> **STATED EXERCISE**:
Quote the whole listing word for word. Do not include the pictures.

> **RECORDS SUPPLIED**:
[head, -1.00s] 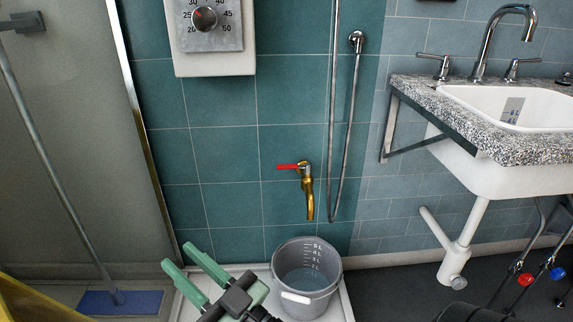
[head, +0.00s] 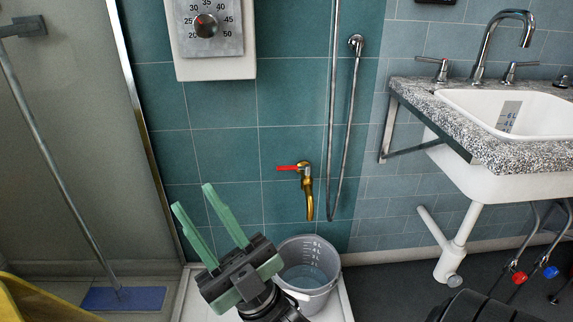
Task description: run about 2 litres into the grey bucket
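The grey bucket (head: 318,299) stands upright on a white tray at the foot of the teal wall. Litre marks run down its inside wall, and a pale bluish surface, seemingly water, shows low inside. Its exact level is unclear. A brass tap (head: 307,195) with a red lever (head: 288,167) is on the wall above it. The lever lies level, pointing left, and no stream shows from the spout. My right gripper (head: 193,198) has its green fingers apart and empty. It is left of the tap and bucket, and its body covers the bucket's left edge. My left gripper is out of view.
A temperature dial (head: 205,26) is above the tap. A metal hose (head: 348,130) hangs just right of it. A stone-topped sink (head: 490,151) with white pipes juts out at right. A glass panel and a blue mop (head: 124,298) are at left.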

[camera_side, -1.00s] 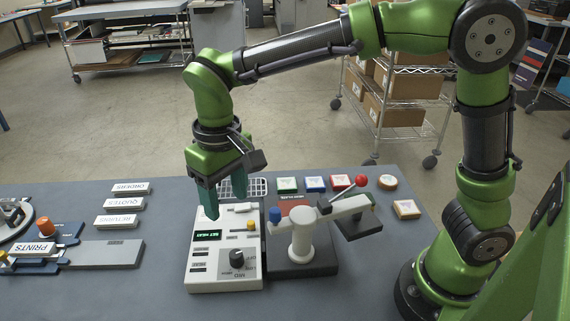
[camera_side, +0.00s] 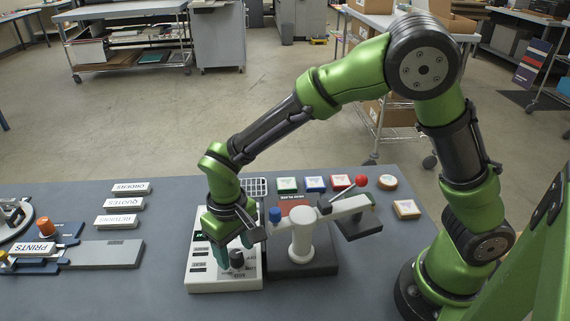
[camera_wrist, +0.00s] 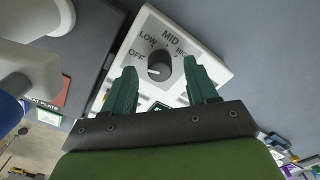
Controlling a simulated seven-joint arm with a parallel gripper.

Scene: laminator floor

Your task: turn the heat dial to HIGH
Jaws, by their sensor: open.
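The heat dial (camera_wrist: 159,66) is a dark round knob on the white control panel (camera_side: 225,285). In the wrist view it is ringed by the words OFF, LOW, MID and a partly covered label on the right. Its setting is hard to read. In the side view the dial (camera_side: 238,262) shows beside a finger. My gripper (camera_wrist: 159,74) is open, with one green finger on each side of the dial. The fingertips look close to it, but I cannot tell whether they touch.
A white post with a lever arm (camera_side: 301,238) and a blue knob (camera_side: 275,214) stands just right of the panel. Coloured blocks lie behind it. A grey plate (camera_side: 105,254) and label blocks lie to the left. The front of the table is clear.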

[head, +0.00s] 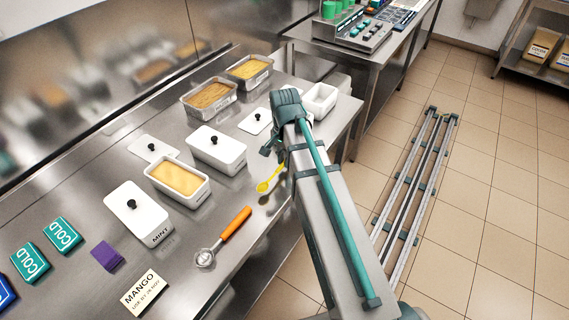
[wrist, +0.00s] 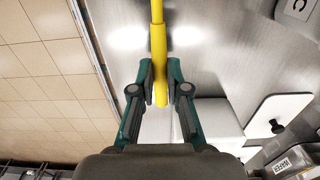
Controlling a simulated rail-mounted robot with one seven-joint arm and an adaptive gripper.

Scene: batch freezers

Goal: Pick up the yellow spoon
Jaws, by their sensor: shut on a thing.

> **SOLUTION TO THE EXERCISE**:
[head, -1.00s] 
[head, +0.00s] 
Task description: run about 2 litres into the grey bucket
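The grey bucket (head: 318,299) stands upright on a white tray at the foot of the teal wall. Litre marks run down its inside wall, and a pale bluish surface, seemingly water, shows low inside. Its exact level is unclear. A brass tap (head: 307,195) with a red lever (head: 288,167) is on the wall above it. The lever lies level, pointing left, and no stream shows from the spout. My right gripper (head: 193,198) has its green fingers apart and empty. It is left of the tap and bucket, and its body covers the bucket's left edge. My left gripper is out of view.
A temperature dial (head: 205,26) is above the tap. A metal hose (head: 348,130) hangs just right of it. A stone-topped sink (head: 490,151) with white pipes juts out at right. A glass panel and a blue mop (head: 124,298) are at left.

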[camera_side, -1.00s] 
[camera_side, +0.00s] 
[camera_wrist, +0.00s] 
Controlling a simulated seven-joint arm with a parallel gripper.

Scene: laminator floor

Your task: turn the heat dial to HIGH
Jaws, by their sensor: open.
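The heat dial (camera_wrist: 159,66) is a dark round knob on the white control panel (camera_side: 225,285). In the wrist view it is ringed by the words OFF, LOW, MID and a partly covered label on the right. Its setting is hard to read. In the side view the dial (camera_side: 238,262) shows beside a finger. My gripper (camera_wrist: 159,74) is open, with one green finger on each side of the dial. The fingertips look close to it, but I cannot tell whether they touch.
A white post with a lever arm (camera_side: 301,238) and a blue knob (camera_side: 275,214) stands just right of the panel. Coloured blocks lie behind it. A grey plate (camera_side: 105,254) and label blocks lie to the left. The front of the table is clear.

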[head, +0.00s] 
[wrist, +0.00s] 
Controlling a simulated rail-mounted robot with one seven-joint arm and an adaptive gripper.

Scene: batch freezers

Goal: Pick up the yellow spoon
Jaws, by their sensor: shut on a thing.

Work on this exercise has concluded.